EXERCISE DESCRIPTION: Every line that holds the string "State" is to be identified and copied.

ENTRIES SHOWN:
** Begin **
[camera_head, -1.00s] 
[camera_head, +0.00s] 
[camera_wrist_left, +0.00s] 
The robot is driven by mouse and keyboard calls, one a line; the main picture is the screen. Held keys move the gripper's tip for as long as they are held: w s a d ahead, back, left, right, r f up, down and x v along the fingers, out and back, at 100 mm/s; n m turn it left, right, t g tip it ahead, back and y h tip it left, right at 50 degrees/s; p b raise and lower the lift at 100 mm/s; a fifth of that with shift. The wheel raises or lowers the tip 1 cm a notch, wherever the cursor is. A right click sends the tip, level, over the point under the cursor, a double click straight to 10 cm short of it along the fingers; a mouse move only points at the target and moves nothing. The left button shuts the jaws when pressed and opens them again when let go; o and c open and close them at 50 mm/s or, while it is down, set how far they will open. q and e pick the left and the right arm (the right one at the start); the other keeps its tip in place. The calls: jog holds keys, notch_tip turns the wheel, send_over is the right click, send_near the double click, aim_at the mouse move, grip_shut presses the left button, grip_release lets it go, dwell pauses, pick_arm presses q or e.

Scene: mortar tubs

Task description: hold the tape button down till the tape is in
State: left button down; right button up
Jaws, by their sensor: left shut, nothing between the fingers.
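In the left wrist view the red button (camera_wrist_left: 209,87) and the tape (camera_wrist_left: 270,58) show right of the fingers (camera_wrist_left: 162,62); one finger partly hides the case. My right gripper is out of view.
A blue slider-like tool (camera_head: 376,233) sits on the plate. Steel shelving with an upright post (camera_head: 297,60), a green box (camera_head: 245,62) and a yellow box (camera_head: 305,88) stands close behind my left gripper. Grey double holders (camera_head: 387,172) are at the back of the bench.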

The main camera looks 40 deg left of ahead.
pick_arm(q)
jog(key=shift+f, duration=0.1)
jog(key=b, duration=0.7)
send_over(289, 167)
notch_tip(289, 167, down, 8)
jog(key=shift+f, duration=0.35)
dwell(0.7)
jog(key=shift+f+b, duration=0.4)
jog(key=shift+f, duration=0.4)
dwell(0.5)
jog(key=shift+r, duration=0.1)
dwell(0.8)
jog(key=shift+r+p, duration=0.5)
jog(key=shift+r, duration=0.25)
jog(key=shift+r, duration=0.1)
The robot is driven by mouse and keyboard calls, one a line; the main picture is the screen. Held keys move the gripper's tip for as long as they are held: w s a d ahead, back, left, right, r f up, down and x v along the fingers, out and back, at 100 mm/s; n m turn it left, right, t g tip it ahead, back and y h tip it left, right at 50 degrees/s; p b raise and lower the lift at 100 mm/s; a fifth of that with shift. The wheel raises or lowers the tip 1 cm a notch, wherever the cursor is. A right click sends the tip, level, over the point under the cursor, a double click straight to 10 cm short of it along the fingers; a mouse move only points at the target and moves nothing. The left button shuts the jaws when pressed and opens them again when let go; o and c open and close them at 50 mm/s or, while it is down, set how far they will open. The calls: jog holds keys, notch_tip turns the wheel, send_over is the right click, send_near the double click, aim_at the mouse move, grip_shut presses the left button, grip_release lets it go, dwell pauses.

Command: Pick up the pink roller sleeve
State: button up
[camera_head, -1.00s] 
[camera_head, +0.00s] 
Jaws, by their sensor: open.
** End **
PROBLEM SOLUTION:
State: left button down; right button up
State: button up

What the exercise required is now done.